══ Material supplied ══

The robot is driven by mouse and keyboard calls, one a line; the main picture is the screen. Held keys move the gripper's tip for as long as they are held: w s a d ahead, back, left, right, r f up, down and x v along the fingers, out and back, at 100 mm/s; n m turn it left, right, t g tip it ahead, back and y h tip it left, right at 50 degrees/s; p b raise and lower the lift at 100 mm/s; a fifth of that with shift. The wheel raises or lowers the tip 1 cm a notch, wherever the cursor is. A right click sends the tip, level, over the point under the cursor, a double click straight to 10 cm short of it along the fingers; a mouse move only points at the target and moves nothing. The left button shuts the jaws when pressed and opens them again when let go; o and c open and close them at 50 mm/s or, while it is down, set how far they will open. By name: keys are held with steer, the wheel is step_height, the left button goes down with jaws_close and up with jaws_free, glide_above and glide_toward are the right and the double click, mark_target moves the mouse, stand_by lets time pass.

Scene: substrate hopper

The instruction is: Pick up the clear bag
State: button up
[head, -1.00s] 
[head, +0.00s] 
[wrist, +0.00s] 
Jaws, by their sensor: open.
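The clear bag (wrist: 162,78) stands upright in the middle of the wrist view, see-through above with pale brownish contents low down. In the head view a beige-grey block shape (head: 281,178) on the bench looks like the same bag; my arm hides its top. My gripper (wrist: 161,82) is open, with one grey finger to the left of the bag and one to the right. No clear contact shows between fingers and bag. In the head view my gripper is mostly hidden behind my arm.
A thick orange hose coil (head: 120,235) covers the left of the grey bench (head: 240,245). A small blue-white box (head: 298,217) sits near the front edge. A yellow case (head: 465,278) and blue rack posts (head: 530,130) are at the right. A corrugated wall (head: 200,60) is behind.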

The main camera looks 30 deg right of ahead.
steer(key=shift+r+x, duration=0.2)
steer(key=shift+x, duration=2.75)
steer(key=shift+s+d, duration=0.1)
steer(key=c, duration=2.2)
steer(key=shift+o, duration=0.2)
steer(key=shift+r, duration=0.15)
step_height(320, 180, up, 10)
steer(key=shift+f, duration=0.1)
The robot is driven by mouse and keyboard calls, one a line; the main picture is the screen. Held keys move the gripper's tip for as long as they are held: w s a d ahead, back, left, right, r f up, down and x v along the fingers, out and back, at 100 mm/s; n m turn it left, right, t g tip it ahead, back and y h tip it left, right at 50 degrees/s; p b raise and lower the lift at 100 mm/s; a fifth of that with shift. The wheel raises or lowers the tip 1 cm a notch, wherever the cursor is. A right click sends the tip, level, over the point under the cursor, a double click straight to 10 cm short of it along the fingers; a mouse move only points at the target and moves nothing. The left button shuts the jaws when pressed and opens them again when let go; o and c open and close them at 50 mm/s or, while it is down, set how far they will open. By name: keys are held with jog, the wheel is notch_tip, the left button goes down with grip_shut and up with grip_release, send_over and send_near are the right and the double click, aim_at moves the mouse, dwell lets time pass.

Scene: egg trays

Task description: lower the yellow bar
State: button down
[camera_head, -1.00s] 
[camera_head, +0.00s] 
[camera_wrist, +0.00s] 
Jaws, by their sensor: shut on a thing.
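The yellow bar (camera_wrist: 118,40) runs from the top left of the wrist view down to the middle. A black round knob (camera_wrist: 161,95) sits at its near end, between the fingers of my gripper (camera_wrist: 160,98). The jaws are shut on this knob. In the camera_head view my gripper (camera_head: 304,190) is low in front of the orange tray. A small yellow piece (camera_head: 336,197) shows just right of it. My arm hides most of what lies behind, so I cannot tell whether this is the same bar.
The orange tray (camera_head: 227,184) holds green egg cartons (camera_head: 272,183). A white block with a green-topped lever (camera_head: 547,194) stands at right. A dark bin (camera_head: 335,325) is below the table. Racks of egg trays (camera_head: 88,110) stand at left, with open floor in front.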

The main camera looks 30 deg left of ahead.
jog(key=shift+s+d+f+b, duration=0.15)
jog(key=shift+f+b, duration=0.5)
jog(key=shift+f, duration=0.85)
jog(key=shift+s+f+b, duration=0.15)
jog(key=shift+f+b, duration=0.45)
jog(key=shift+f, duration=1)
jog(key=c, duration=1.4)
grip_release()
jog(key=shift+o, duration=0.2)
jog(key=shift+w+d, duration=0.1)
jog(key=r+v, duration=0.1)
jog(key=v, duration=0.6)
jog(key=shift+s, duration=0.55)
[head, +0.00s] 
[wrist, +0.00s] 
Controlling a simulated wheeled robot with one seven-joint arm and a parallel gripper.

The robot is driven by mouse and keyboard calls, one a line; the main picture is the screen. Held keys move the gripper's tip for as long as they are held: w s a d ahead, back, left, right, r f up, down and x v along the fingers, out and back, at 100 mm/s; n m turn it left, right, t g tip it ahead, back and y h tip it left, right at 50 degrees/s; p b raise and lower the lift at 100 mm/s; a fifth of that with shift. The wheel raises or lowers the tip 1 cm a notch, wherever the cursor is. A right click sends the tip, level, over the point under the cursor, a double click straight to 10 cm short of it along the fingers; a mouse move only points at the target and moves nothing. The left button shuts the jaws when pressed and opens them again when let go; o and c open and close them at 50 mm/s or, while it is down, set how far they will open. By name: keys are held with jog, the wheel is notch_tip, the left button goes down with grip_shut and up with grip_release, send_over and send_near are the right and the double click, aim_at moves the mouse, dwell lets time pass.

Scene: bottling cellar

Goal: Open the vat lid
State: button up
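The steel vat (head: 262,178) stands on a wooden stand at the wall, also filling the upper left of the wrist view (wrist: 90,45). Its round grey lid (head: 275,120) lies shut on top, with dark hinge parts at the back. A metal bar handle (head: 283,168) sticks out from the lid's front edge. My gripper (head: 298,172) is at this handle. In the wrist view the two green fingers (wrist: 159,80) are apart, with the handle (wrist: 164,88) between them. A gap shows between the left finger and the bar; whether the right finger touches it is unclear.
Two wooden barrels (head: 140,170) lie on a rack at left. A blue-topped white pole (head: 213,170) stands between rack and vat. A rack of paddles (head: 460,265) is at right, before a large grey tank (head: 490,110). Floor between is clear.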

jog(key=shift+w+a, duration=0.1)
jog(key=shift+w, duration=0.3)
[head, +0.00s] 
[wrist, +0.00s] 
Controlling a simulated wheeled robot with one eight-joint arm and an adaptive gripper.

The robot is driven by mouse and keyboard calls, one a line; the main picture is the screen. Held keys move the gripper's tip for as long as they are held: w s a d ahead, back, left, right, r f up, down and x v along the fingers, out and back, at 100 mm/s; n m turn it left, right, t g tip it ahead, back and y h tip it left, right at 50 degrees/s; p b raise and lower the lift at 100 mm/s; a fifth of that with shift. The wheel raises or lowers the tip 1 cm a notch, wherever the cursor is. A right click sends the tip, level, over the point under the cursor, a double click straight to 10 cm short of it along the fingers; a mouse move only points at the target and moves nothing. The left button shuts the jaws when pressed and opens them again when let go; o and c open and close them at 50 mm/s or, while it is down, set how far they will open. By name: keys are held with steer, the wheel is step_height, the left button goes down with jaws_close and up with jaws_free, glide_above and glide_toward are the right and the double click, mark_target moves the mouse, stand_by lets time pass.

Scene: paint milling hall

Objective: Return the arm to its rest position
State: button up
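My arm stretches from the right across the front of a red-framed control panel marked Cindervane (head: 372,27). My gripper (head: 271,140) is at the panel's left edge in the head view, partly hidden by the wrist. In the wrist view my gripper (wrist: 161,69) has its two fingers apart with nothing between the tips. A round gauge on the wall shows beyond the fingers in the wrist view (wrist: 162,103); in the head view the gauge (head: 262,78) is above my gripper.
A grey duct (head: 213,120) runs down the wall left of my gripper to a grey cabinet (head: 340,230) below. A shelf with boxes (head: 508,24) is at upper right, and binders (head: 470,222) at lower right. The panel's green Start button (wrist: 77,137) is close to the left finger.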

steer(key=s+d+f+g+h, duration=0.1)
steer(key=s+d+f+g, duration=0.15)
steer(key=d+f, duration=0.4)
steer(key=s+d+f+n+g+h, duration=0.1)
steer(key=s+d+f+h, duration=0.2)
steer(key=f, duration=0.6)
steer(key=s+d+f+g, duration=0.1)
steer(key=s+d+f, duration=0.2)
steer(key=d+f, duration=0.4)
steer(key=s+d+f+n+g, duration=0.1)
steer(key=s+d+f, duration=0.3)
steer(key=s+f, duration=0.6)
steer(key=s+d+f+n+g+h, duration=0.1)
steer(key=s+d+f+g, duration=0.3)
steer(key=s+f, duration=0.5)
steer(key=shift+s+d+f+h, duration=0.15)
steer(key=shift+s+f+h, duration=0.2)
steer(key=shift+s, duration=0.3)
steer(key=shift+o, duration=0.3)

═══

Keep only the lines that hold the string "Scene", and copy them out.

Solution for this problem:
Scene: substrate hopper
Scene: egg trays
Scene: bottling cellar
Scene: paint milling hall

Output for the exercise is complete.